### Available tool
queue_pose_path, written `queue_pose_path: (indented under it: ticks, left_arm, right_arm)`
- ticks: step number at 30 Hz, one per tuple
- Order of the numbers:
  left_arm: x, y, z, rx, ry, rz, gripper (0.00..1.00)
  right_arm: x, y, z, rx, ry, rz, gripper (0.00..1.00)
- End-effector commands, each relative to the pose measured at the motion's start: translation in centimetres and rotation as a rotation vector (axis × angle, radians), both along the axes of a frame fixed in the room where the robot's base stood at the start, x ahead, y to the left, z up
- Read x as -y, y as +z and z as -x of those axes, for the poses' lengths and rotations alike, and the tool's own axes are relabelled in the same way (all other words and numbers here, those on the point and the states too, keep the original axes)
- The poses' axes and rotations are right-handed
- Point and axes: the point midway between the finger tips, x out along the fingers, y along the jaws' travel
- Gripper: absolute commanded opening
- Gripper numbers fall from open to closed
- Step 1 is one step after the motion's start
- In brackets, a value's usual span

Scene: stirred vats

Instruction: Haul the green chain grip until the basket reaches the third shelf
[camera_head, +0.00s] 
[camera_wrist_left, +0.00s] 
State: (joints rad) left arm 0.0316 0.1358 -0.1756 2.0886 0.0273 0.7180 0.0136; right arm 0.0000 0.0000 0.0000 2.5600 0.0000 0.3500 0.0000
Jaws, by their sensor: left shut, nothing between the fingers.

---------------

### Written request
Write out the material exactly as given.

### Reply to the task
### Available tool
queue_pose_path, written `queue_pose_path: (indented under it: ticks, left_arm, right_arm)`
- ticks: step number at 30 Hz, one per tuple
- Order of the numbers:
  left_arm: x, y, z, rx, ry, rz, gripper (0.00..1.00)
  right_arm: x, y, z, rx, ry, rz, gripper (0.00..1.00)
- End-effector commands, each relative to the pose measured at the motion's start: translation in centimetres and rotation as a rotation vector (axis × angle, radians), both along the axes of a frame fixed in the room where the robot's base stood at the start, x ahead, y to the left, z up
- Read x as -y, y as +z and z as -x of those axes, for the poses' lengths and rotations alike, and the tool's own axes are relabelled in the same way (all other words and numbers here, those on the point and the states too, keep the original axes)
- The poses' axes and rotations are right-handed
- Point and axes: the point midway between the finger tips, x out along the fingers, y along the jaws' travel
- Gripper: absolute commanded opening
- Gripper numbers fall from open to closed
- Step 1 is one step after the motion's start
- In brackets, a value's usual span

Scene: stirred vats

Instruction: Haul the green chain grip until the basket reaches the third shelf
[camera_head, +0.00s] 
[camera_wrist_left, +0.00s] 
State: (joints rad) left arm 0.0316 0.1358 -0.1756 2.0886 0.0273 0.7180 0.0136; right arm 0.0000 0.0000 0.0000 2.5600 0.0000 0.3500 0.0000
Jaws, by their sensor: left shut, nothing between the fingers.

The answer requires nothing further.